Départ pour la Corse du Sud sur le GR20. Aujourd’hui, Charlaine et moi changeons de petit-déjeuner. On a fini nos céréales lyophilisées et on a profité de l’après-midi d’hier pour acheter des tablettes de chocolat et des petits pains. Dit comme ça, ça peut paraître anecdotique et inutile, mais loin de là. Déjà, ça fait du bien au moral de manger quelque chose de réellement bon, avant de marcher. Avouons-le, le muesli déshydraté est efficace d’un point de vue énergétique, mais ce n’est pas incroyable. Au bout d’une semaine, on commence à en avoir un peu marre. Carrément ras le bol, même. Il nous reste encore six jours de marche, il est bon de casser la routine quotidienne pour éviter la lassitude et rester motivés.
Le refuge de ce soir est plutôt un restaurant d’altitude mettant à disposition des équipements pour passer la nuit. L’ambiance y est tout à fait différente comparée aux refuges du Nord. Nous sommes pris d’un sentiment étrange… il nous manque quelque chose. Certes, nous venons à nouveau de quitter la civilisation, mais il faut aussi dire qu’à part nos quatre amis belges, tous nos compagnons randonneurs de la partie Nord se sont arrêtés.

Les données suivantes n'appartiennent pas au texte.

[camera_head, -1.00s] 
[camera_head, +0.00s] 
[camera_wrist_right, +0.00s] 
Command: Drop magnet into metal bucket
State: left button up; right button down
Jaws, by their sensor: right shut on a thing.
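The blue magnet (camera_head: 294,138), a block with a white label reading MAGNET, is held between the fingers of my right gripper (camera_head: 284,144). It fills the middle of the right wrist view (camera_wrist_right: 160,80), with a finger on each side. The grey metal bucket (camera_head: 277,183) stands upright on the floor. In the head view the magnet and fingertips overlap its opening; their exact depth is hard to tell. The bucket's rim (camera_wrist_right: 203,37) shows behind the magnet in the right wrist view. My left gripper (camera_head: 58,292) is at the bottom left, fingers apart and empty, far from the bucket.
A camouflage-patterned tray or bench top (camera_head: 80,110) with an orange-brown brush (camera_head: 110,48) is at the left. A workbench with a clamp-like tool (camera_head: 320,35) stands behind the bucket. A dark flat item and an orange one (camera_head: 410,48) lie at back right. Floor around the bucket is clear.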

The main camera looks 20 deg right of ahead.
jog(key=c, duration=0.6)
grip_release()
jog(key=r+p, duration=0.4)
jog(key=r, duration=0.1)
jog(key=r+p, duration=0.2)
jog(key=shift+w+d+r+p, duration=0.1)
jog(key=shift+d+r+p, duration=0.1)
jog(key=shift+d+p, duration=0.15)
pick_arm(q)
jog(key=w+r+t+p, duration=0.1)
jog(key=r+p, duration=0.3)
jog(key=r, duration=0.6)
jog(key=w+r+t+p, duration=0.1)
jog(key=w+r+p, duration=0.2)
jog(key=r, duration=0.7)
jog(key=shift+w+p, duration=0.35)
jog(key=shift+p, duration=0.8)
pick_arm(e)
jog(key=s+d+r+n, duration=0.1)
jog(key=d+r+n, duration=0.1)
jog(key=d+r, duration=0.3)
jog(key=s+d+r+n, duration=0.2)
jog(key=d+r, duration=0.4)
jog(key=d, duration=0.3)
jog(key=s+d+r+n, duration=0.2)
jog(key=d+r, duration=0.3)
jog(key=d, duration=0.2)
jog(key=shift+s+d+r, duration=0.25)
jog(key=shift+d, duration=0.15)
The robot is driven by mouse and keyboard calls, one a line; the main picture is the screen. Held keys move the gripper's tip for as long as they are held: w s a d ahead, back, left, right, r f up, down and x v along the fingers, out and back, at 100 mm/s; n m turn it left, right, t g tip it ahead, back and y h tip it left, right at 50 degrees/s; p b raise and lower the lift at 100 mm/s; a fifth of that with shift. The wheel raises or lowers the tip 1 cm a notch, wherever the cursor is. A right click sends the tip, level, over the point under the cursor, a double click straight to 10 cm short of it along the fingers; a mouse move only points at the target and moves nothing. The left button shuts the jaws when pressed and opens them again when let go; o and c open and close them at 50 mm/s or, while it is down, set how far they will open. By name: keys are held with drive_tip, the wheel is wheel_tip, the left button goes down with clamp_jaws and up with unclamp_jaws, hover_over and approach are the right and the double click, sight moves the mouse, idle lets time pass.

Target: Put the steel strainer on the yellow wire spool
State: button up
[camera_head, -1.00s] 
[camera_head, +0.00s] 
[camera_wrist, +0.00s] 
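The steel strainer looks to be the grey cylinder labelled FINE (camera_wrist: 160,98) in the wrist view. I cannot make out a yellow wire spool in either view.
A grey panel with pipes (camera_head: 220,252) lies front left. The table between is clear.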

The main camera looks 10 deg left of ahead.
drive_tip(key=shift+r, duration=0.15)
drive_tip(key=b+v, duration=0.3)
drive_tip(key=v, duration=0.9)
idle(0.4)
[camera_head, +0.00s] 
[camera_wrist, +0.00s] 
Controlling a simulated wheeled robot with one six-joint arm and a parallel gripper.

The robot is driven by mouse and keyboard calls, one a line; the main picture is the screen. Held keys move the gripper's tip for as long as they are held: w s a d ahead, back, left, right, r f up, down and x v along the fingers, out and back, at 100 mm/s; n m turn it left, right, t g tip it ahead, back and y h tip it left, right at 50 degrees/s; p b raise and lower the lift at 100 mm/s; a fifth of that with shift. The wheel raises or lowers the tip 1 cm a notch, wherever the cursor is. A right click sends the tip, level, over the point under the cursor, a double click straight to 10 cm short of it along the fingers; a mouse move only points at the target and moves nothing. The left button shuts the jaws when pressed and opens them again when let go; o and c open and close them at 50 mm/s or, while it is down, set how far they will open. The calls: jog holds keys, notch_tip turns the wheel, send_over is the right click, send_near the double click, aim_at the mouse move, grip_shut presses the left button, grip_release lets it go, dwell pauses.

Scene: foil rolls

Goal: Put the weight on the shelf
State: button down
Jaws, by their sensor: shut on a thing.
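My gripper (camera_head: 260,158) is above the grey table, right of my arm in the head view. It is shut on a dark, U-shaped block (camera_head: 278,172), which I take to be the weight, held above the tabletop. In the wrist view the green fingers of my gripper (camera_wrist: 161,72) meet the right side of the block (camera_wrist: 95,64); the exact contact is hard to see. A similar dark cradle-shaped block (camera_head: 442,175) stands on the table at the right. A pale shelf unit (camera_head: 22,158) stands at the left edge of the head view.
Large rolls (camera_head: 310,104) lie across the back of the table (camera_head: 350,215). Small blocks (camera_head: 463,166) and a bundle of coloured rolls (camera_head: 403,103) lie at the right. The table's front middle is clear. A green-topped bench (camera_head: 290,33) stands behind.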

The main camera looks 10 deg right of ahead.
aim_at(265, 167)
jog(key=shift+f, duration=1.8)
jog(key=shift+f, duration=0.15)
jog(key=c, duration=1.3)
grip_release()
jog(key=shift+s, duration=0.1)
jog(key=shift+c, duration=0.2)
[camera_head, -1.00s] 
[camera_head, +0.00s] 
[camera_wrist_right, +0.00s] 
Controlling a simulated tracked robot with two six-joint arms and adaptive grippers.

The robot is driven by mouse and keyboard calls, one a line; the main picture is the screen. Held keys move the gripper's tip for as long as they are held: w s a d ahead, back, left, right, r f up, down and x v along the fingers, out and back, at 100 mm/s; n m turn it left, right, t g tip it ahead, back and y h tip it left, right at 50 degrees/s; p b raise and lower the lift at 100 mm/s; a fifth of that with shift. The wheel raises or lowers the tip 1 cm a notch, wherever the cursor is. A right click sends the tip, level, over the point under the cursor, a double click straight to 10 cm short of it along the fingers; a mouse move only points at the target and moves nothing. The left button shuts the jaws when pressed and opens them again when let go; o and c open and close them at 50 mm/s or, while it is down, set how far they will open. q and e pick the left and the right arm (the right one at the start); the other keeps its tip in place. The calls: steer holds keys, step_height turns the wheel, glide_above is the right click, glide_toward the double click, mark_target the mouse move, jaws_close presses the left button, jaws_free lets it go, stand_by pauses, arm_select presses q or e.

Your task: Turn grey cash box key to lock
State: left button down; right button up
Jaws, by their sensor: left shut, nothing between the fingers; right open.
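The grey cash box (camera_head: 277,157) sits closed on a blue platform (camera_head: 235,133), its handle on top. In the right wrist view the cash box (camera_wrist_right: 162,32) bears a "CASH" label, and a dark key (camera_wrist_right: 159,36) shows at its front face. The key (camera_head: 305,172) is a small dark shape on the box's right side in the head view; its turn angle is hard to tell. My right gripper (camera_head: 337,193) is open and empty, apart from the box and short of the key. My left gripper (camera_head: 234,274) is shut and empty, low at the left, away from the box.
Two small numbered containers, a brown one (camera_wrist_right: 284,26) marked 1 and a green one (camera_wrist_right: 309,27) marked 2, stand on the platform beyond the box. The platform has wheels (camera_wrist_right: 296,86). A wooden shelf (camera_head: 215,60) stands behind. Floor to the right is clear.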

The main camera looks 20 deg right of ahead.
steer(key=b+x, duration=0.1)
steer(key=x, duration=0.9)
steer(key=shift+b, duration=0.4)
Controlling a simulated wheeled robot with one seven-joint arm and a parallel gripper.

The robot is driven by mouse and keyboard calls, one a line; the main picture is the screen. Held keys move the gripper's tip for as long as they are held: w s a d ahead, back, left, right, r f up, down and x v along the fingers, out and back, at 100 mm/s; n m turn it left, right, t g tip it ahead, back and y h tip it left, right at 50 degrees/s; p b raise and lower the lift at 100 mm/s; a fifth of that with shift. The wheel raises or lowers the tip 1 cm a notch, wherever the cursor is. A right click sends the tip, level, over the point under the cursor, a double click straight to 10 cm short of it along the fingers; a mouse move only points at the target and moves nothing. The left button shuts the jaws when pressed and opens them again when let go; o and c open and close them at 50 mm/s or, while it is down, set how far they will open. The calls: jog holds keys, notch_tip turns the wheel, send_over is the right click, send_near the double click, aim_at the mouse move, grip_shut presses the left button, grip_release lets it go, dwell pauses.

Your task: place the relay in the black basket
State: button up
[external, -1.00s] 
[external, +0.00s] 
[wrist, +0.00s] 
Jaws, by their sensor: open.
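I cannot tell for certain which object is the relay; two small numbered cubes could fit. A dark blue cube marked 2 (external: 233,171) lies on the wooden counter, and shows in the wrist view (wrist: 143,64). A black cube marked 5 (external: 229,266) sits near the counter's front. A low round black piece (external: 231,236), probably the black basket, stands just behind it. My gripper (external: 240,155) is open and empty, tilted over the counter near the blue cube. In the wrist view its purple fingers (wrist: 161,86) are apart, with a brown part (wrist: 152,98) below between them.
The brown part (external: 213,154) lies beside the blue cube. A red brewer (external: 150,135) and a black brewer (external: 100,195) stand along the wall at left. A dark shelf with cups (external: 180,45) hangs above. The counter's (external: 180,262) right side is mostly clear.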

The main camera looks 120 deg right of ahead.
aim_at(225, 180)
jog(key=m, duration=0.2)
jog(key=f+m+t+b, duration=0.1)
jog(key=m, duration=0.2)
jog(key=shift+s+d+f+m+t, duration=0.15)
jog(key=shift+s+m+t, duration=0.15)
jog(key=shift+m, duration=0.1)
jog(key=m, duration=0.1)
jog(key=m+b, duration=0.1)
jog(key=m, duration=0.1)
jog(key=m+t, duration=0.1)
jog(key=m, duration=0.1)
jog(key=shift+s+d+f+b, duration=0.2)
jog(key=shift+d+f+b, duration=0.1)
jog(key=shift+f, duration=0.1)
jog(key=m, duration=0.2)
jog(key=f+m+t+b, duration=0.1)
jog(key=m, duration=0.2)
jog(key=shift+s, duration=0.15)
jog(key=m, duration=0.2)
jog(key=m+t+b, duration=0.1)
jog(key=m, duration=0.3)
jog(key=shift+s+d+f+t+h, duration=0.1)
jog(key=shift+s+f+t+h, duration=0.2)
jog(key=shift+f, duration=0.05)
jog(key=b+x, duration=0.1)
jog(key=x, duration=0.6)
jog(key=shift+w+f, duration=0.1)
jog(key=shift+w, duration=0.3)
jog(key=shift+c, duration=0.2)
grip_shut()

La première sensation du matin donne souvent le ton pour la journée. Et elle n’est pas très bonne, aujourd’hui. On part vers 6h45. Le chemin est monotone, plat, à travers de la forêt. Les sommets, les reliefs escarpés de la partie Nord nous donnaient des objectifs. Ici, on avance sans trop savoir où cela va nous mener. Le contraste est saisissant, mais c’est aussi pour ça que la partie Nord de la Corse et du GR20 est réputée bien plus technique que la seconde. Peut-être aurions-nous trouvé cette étape magnifique si l’on avait parcouru le GR20 dans l’autre sens ? Quoi qu’il en soit, c’est long, et les jambes sont molles.
Dans la dernière ascension avant d’arriver au refuge, les nuages arrivent et l’orage commence. Je n’aime toujours pas ça, j’accélère un peu le pas. Pourtant, on est sur une crête, au cœur des nuages. C’est magnifique, presque irréel. Mais les grondements du tonnerre nous rappellent à l’ordre : il faut vite se mettre à l’abri.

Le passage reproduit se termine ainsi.